▼

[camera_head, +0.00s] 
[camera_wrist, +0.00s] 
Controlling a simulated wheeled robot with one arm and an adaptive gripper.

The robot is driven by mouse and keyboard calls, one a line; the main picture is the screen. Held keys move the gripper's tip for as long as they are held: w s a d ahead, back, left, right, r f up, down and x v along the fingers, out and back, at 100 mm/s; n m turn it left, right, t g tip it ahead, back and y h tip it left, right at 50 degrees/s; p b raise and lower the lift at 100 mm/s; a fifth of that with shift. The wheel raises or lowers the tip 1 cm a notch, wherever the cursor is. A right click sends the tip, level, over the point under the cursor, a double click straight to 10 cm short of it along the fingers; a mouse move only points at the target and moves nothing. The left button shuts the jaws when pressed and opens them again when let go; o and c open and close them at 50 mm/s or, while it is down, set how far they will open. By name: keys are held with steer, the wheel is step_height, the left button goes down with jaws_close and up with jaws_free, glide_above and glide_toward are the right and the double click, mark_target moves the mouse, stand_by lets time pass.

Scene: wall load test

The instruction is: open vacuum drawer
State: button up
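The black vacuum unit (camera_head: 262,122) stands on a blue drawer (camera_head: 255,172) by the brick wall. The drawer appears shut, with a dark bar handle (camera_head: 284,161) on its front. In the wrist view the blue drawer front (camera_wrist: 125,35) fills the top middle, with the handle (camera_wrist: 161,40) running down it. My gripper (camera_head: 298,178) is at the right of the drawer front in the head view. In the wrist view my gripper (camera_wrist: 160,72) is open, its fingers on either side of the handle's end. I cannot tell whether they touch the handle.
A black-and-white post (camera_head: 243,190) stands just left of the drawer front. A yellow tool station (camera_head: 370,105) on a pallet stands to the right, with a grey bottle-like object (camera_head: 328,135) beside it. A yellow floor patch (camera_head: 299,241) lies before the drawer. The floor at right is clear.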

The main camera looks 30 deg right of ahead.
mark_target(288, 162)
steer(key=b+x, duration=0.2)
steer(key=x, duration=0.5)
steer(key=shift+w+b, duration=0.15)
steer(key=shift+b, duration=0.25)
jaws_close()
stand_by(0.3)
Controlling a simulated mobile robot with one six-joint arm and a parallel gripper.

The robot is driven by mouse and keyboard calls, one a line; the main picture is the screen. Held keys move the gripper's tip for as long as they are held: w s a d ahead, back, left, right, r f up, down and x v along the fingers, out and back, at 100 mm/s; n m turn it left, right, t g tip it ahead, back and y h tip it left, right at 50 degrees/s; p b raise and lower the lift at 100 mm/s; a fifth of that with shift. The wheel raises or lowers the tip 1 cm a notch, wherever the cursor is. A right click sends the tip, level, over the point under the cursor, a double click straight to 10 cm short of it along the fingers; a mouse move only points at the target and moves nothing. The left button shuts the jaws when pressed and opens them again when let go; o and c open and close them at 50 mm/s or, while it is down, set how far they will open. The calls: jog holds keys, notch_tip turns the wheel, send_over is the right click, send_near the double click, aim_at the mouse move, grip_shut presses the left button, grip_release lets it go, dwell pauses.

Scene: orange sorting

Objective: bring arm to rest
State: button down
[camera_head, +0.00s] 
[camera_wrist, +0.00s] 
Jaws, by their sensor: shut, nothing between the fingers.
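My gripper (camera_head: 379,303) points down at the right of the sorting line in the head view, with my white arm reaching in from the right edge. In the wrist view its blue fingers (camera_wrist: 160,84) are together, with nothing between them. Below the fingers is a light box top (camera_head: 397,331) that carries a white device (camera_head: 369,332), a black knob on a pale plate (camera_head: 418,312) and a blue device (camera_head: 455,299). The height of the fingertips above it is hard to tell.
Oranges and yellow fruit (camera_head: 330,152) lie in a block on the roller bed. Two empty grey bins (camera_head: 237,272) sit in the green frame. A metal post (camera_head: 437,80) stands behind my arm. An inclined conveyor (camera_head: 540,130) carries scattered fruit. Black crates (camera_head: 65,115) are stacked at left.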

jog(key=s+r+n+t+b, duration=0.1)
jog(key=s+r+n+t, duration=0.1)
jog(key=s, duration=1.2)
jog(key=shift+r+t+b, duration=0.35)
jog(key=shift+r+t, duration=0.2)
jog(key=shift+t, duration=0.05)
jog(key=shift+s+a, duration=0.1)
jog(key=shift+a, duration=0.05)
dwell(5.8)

▲

Quote, word for word, every line from the top of the entries through the line that holds "The instruction is: open vacuum drawer".

[camera_head, +0.00s] 
[camera_wrist, +0.00s] 
Controlling a simulated wheeled robot with one arm and an adaptive gripper.

The robot is driven by mouse and keyboard calls, one a line; the main picture is the screen. Held keys move the gripper's tip for as long as they are held: w s a d ahead, back, left, right, r f up, down and x v along the fingers, out and back, at 100 mm/s; n m turn it left, right, t g tip it ahead, back and y h tip it left, right at 50 degrees/s; p b raise and lower the lift at 100 mm/s; a fifth of that with shift. The wheel raises or lowers the tip 1 cm a notch, wherever the cursor is. A right click sends the tip, level, over the point under the cursor, a double click straight to 10 cm short of it along the fingers; a mouse move only points at the target and moves nothing. The left button shuts the jaws when pressed and opens them again when let go; o and c open and close them at 50 mm/s or, while it is down, set how far they will open. By name: keys are held with steer, the wheel is step_height, the left button goes down with jaws_close and up with jaws_free, glide_above and glide_toward are the right and the double click, mark_target moves the mouse, stand_by lets time pass.

Scene: wall load test

The instruction is: open vacuum drawer

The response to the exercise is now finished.